Comcast chairman and CEO Brian Roberts said he believes the European satellite TV business is growing and has the potential to grow more, in stark contrast to U.S. satellite TV companies that have seen their business erode rapidly.
Comcast surprised the Street when it announced its bid for British satellite giant Sky, an attempt to out-fox 21st Century Fox’s own offer for the company. Fox owns a 39% stake in Sky and has been trying for months to acquire the remaining 61% of the company, but has faced some push back from U.K. regulators.
Investors didn’t seem too pleased with the prospect of a mogul war between Roberts and Fox’s Rupert Murdoch, who likely will up his bid for the satellite company in response. Comcast shares were down 4.1% ($1.60) to $37.98 each in early trading Tuesday. Fox shares were down less than 1% (29 cents each) to $38.52 in early trading.
In a statement, Fox said it remains committed to the offer it made for Sky on Dec. 15, 2016.
"We note that no firm offer has been made by Comcast at this point," Fox continued. "A further statement will be made if appropriate."
On a conference call with analysts to discuss the Sky bid, Roberts said despite the declines in the domestic satellite TV market, he believes the European satellite business is on a growth trajectory.
For the six months ended Dec. 31, Sky added about 365,000 new customers to its services in the U.K., Germany and Italy.
“I think it's apples and oranges,” Roberts said on the call. “From our vantage point, and for their track record, the results they just reported, there is no comparison to the satellite operator in U.S. “
Roberts added that the U.S. product is not as good as Sky, has a different competitive set and is bundled with broadband service from other providers.
“They have a pretty complete company,” Roberts said. “They’re also in an incredible and enviable position as a content aggregator, whether it’s their own content that they create, which maybe they should do more of, we’ll see overtime to the premier content they deliver to their customers. Their business has been growing, they are able to go into the over- the-top world with their Sky Now product, they can go into other markets through wireless and broadband-only, they do bundle mobile and broadband as part of their appeal to consumers. We think it’s just more like Comcast and NBCUniversal than any company we’ve seen.”

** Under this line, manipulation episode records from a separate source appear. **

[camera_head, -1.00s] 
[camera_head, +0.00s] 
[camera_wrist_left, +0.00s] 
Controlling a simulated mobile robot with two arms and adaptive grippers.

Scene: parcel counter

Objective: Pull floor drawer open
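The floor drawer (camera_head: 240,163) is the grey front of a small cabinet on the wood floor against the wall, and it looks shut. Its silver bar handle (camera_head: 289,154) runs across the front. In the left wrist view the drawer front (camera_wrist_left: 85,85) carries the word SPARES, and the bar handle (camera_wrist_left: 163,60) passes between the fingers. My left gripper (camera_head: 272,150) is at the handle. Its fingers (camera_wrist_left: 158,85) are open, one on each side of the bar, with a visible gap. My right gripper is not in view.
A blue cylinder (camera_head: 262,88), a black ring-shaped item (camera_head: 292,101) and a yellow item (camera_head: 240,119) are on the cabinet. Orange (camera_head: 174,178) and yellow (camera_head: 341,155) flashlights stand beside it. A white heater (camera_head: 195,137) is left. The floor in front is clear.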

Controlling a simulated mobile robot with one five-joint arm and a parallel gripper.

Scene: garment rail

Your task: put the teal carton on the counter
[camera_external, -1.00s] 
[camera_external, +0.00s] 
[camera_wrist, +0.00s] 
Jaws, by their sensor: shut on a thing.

Roberts likened the Sky bid to Comcast’s purchase of NBC Universal in 2011
“Think back to the day we announced NBCU and how different 7 years later we are then we were then,” Roberts said. “People are loving content, how and where and why and how you monetize it is changing and different companies are reacting differently. What can we do together that couldn’t do alone? Stay tuned. But look at our track record. I think we look at this and say it’s a great fit.”
But the deal still has to be accepted by Sky and Fox, although it hasn’t said anything publicly at press time, is likely to make a counter offer. Roberts said on the call that he would be willing to accept 50% plus one share of Sky instead of full ownership. That could mean that Fox could keep its 39% stake in the company or transfer it to Disney as part of its overall deal to sell certain assets. Sky was believed to be an integral part of that deal, so it is still uncertain whether a Comcast win on the Sky front could throw a wrench into that deal. Comcast has been rumored to be assembling a deal for Fox’s other assets, but Roberts declined to comment on any speculation during the call.